Hoje, no Brasil, somente 22% da classe C acessa internet no celular – número que cai para 10% nas classes D e E. Confesso que sou cético em relação ao papel do zero-rating em aumentar esses números. Planos nacionais de banda larga, financiamento de infraestrutura, incentivos tributários, criação de centros comunitários de acesso à internet, financiamento de pesquisas em desenvolvimento de tecnologia de redes e realocação de espectro são alguns exemplos de iniciativas que podem ajudar muito mais na redução dos custos de acesso à internet e na expansão das taxas de conectividade, sem necessariamente recorrer a modelos de acesso que podem gerar efeitos adversos para a experiência do usuário.
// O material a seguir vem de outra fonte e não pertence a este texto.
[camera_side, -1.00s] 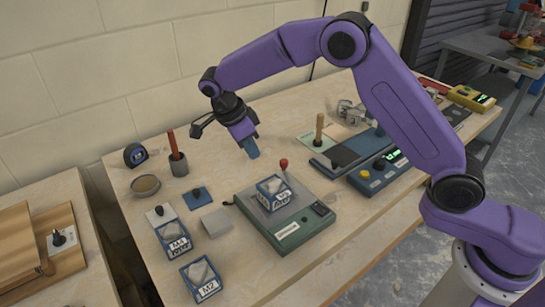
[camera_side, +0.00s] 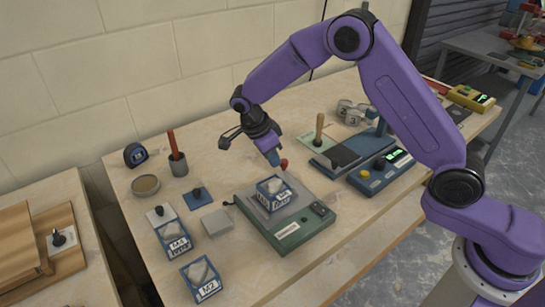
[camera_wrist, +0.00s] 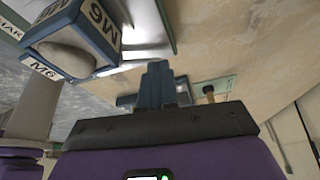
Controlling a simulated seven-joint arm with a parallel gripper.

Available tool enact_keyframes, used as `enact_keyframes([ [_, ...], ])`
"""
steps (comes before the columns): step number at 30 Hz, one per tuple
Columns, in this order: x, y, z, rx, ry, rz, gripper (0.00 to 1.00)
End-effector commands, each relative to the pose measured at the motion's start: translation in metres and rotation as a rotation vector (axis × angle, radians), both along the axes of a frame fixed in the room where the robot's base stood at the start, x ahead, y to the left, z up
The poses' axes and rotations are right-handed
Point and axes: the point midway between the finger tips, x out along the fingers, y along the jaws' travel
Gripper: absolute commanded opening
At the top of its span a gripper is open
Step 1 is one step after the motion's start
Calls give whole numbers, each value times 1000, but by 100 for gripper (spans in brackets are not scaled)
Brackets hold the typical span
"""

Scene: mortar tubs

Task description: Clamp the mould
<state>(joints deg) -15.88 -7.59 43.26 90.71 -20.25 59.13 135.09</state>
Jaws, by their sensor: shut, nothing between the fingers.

Em um modelo extremo, o zero-rating favorece a criação de barreiras de exclusão social e a potencial divisão entre a “internet dos ricos” e a “internet dos pobres”: esta última seria a periferia do sistema, com acesso limitado a recursos e que, a longo prazo, tenderia a aumentar barreiras de exclusão social, na medida em que os mais pobres seriam cada vez mais diferentes dos ricos no que se refere a acesso a informação, ferramentas de comunicação e interação social.

Ainda, a proliferação de modelos de zero-rating pode criar efeitos de walled-gardens, em que os usuários reduzem o interesse em sair das aplicações gratuitas e explorar os demais conteúdos da rede, reduzindo a possibilidade de que esses usuários venham, no futuro, a aprofundar-se em determinados temas e construir seus próprios conteúdos.

De qualquer forma, enxergo que os debate sobre zero-rating não podem ser feitos de forma desconectada de outras iniciativas de expansão do acesso à internet e de redução das taxas de analfabetismo digital. A iniciativa da presidenta Dilma em apoiar o Internet.org é sem dúvidas bem-vinda, mas não pode ser estruturada como ato diplomático unilateral, e sim inserida nesse contexto amplo, multifacetado e complexo, ignorando debates em andamento e colocando para escanteio os demais problemas da internet brasileira.

A neutralidade da rede está longe, muito longe de ser uma solução para a questão do acesso à internet, mas a sua não existência pode ser um problema maior ainda se queremos um acesso inclusivo e democrático.